Leurs manigances de la veille étaient passées inaperçues. Les Montréalais ont, une fois de plus, obtenu le résultat requis, une défaite de 4-2 qui les a qualifiés pour la finale en raison des buts marqués à l’extérieur. Le dollar était de plus en plus efficace et, surtout, les autres équipes ignoraient le secret. Seuls les joueurs et quelques partisans étaient au courant – Ricciuti n’est pas certain que les entraîneurs savaient.


« Ce qui m’inquiétait un peu plus, c’est qu’un tacle en milieu de terrain propulse le dollar hors de la pelouse, reconnaît Ricciuti. C’était ma plus grande inquiétude. On ne sait jamais. Je ne pense pas qu’on en aurait subi des conséquences négatives, surtout à Alajuelense. On nous lançait de la monnaie de toute façon! »
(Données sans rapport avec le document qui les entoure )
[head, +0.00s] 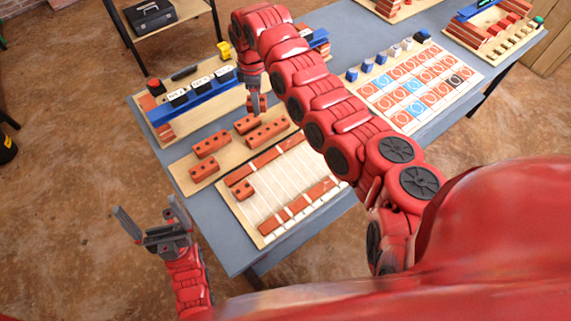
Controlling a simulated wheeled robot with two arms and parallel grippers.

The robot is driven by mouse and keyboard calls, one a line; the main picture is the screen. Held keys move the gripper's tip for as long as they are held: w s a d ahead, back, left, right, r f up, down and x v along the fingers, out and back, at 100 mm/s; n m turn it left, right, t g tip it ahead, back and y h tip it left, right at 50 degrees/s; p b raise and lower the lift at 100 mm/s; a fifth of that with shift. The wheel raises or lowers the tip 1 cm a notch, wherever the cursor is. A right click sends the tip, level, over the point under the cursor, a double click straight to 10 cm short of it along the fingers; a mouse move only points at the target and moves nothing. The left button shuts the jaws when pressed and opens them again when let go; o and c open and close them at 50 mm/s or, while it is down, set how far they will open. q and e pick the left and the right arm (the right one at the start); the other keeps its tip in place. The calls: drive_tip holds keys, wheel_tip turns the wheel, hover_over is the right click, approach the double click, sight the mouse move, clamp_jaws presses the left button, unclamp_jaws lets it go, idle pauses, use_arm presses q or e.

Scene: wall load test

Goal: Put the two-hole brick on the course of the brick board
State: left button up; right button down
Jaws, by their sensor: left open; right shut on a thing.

Le match aller de la finale contre Club América aura été le contexte où il était le plus facile pour Ricciuti de cacher la pièce. Comme à Pachuca, il a pu insérer le dollar dans un trou au sol. Comme à Alajuela, il pouvait se permettre de le faire la veille du match, après que les médias aient quitté l’entraînement à l’Estadio Azteca.


Piatti a repris le dollar une autre fois le lendemain, après qu’il ait marqué dans un verdict nul de 1-1 qui a stupéfait la foule de l’Azteca. C’est la dernière fois qu’il l’a fait avec le sourire. Le sortilège s’est rompu une semaine plus tard au Stade olympique, lorsqu’América l’a emporté par la marque de 4-2 (5-3 au total des buts).


« Le dollar était dépensé, souligne Pozzi. Il ne restait plus de monnaie. »


La prochaine fois, ils pourraient utiliser une pièce de deux dollars.


« Visiblement, un dollar, ça ne suffisait pas, concède Pozzi. Nous avons besoin d’un peu plus. »


Ils devront trouver un autre emplacement sur le terrain – les autres équipes sauront où regarder. Et, bien sûr, l’équipe devra battre Vancouver en finale du Championnat canadien Amway, ce mois-ci, pour retourner en Ligue des champions.


Le cas échéant, le dollar aura été bien dépensé.